__Written request__
Output only the lines from the one holding "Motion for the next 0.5" to the end of the data below, please, copied exactly.

____________________

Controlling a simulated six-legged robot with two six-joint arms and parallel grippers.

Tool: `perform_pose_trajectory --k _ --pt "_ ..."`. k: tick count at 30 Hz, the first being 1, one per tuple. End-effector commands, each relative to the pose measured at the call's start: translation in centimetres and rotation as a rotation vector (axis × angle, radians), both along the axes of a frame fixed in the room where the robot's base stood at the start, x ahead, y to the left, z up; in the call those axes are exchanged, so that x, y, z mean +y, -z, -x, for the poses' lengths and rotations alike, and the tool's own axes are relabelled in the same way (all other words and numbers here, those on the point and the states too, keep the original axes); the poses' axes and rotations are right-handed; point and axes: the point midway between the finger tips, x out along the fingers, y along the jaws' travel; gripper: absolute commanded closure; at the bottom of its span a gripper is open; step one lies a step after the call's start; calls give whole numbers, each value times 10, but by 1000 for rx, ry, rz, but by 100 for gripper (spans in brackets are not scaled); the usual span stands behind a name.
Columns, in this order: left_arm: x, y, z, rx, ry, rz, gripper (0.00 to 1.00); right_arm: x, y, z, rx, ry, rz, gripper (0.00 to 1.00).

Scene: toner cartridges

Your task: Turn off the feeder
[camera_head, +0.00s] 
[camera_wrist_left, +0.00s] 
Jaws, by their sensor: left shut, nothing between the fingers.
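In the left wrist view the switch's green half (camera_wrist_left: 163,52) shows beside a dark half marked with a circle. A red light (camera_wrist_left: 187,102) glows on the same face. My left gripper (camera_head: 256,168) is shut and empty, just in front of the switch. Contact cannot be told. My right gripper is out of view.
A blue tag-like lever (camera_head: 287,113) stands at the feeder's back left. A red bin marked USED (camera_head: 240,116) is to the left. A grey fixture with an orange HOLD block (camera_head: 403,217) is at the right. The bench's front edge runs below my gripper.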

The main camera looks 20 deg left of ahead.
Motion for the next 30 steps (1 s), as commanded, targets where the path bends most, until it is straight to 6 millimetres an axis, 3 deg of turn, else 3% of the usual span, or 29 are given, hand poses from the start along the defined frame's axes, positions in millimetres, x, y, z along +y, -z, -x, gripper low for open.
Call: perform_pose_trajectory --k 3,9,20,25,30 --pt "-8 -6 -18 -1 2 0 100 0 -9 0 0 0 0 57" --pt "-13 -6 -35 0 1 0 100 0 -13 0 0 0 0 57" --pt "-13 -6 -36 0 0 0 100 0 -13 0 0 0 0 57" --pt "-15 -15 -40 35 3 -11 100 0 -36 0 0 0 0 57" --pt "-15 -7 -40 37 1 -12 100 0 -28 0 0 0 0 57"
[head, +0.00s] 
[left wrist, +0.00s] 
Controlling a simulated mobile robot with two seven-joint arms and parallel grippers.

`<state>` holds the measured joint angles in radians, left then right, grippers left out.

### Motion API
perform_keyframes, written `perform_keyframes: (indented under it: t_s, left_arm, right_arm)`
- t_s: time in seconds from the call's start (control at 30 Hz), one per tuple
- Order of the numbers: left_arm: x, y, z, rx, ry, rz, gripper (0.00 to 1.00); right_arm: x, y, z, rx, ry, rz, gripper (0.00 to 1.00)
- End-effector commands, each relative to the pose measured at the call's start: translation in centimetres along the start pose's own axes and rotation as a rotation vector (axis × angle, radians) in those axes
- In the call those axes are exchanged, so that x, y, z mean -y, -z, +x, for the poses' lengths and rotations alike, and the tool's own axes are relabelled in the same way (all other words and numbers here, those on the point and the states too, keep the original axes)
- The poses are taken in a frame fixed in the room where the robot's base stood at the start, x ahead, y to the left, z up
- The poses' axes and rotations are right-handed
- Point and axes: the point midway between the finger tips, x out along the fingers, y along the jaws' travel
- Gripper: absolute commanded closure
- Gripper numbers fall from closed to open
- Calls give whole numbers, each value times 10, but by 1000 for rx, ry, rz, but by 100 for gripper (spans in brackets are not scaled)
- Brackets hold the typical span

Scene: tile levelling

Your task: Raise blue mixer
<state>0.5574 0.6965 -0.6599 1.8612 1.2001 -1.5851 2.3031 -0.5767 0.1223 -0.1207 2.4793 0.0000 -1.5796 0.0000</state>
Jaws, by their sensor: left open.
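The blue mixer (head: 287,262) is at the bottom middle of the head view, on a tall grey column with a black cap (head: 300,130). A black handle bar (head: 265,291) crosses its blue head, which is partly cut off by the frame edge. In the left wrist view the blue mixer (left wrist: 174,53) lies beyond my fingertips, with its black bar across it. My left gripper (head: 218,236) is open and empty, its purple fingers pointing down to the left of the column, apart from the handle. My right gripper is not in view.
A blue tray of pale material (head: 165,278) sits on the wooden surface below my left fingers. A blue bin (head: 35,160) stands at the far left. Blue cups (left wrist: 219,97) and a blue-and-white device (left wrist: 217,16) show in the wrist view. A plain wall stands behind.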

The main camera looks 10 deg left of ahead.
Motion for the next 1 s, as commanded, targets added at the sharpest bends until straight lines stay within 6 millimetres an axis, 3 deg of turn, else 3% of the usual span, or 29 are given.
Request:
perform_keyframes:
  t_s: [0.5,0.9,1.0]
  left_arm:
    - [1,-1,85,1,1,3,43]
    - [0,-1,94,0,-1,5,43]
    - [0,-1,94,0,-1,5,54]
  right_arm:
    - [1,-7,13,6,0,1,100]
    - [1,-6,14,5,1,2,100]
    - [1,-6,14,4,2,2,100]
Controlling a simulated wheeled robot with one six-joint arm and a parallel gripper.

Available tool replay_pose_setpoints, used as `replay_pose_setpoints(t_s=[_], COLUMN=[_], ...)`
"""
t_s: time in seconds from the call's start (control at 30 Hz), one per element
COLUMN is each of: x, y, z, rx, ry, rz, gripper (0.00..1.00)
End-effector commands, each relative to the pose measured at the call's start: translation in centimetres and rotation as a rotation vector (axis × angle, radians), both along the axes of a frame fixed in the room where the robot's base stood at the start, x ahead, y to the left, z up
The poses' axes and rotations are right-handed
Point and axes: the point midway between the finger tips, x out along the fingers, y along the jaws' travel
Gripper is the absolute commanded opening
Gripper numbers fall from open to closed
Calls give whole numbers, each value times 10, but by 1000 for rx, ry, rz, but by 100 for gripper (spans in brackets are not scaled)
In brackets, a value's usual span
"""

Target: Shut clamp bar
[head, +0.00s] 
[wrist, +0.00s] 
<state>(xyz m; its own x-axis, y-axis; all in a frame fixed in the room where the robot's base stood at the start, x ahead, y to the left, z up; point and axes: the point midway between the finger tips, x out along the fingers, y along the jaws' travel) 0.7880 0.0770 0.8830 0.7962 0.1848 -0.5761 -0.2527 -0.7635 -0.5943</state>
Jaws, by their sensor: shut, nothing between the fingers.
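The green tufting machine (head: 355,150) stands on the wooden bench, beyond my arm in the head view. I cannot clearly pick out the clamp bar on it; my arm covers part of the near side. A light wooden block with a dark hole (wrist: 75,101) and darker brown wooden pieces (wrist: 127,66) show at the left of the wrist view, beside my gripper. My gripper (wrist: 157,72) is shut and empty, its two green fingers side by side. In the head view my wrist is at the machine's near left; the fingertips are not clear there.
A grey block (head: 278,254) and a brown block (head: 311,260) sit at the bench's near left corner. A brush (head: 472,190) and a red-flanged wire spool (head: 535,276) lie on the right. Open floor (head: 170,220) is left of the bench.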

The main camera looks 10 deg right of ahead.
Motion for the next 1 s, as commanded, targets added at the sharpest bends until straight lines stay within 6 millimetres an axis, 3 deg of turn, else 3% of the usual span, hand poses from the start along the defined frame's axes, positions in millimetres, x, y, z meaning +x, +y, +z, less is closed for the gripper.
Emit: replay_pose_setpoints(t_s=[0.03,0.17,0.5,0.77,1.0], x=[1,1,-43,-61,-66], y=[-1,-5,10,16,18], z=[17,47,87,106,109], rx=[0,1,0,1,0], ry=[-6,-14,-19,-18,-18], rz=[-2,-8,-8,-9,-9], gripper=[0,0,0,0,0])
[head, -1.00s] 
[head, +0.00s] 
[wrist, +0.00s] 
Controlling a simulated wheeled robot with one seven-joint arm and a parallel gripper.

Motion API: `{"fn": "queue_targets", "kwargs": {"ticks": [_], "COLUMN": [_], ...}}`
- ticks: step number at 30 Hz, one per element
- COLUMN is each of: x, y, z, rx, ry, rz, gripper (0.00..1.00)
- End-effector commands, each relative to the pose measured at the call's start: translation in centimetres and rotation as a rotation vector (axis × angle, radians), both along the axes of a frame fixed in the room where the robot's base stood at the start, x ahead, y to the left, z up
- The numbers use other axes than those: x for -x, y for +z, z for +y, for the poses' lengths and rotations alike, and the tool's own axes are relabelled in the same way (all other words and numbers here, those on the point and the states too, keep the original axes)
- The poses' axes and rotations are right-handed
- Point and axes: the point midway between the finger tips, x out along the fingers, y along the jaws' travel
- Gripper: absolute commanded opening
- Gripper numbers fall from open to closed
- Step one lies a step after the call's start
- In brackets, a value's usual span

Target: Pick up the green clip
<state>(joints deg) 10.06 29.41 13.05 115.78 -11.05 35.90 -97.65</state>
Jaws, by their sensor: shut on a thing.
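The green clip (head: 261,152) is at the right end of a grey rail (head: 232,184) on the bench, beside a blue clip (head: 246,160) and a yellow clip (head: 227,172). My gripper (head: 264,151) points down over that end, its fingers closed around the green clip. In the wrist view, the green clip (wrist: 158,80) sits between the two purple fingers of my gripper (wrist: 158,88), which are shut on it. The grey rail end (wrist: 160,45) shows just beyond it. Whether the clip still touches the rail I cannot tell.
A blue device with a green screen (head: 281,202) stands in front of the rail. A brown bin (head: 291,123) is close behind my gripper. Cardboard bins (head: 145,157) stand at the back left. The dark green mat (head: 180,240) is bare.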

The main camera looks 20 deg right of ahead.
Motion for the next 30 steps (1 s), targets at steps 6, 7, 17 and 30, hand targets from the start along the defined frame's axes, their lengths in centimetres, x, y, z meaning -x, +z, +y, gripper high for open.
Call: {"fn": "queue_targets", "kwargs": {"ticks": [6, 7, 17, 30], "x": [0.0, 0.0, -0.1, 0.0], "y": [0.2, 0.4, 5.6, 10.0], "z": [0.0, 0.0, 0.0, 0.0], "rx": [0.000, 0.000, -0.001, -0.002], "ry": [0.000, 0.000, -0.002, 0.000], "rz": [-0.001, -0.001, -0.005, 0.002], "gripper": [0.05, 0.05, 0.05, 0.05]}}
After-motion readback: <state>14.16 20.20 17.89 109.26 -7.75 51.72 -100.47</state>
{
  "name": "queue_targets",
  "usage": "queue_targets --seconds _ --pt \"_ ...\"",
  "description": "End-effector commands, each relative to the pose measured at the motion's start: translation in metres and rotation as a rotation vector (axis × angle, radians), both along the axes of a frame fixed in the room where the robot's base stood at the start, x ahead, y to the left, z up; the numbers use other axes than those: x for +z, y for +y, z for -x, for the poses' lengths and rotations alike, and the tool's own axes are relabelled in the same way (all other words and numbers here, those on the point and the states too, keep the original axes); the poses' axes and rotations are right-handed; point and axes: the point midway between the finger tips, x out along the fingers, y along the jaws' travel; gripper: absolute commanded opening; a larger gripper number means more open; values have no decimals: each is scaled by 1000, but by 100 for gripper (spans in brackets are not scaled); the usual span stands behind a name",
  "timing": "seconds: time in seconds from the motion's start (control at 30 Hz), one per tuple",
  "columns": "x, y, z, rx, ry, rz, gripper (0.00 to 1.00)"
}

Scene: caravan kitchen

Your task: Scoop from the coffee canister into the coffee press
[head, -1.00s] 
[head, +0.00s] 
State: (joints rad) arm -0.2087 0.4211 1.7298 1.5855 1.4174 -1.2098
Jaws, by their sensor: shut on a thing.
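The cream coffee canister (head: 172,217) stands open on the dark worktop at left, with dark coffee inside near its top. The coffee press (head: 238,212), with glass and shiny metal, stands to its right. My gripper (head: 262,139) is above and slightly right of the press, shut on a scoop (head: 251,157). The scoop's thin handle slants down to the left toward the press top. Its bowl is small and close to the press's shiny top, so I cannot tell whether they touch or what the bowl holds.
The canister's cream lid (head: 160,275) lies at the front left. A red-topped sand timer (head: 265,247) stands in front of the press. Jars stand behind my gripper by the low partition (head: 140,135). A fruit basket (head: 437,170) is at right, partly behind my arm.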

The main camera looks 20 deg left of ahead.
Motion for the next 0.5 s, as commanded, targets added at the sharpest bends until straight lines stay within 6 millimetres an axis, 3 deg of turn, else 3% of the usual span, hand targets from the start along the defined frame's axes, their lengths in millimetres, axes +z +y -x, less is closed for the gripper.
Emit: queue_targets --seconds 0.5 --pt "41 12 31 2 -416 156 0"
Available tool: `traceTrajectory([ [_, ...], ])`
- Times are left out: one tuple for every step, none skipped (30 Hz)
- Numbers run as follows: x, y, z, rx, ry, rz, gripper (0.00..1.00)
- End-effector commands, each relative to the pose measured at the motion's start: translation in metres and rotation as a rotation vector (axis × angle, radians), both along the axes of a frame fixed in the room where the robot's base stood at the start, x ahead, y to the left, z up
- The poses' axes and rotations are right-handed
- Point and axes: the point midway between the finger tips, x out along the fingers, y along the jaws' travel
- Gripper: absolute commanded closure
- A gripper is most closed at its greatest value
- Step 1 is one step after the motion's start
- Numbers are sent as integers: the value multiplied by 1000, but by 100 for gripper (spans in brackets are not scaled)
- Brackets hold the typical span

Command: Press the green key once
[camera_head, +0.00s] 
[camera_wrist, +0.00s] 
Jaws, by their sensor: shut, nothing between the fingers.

____________________

__Result__
Motion for the next 0.5 s, as commanded, targets added at the sharpest bends until straight lines stay within 6 millimetres an axis, 3 deg of turn, else 3% of the usual span, hand targets from the start along the defined frame's axes, their lengths in millimetres, axes +z +y -x, less is closed for the gripper.
Emit: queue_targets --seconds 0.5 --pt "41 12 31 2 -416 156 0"
Available tool: `traceTrajectory([ [_, ...], ])`
- Times are left out: one tuple for every step, none skipped (30 Hz)
- Numbers run as follows: x, y, z, rx, ry, rz, gripper (0.00..1.00)
- End-effector commands, each relative to the pose measured at the motion's start: translation in metres and rotation as a rotation vector (axis × angle, radians), both along the axes of a frame fixed in the room where the robot's base stood at the start, x ahead, y to the left, z up
- The poses' axes and rotations are right-handed
- Point and axes: the point midway between the finger tips, x out along the fingers, y along the jaws' travel
- Gripper: absolute commanded closure
- A gripper is most closed at its greatest value
- Step 1 is one step after the motion's start
- Numbers are sent as integers: the value multiplied by 1000, but by 100 for gripper (spans in brackets are not scaled)
- Brackets hold the typical span

Command: Press the green key once
[camera_head, +0.00s] 
[camera_wrist, +0.00s] 
Jaws, by their sensor: shut, nothing between the fingers.

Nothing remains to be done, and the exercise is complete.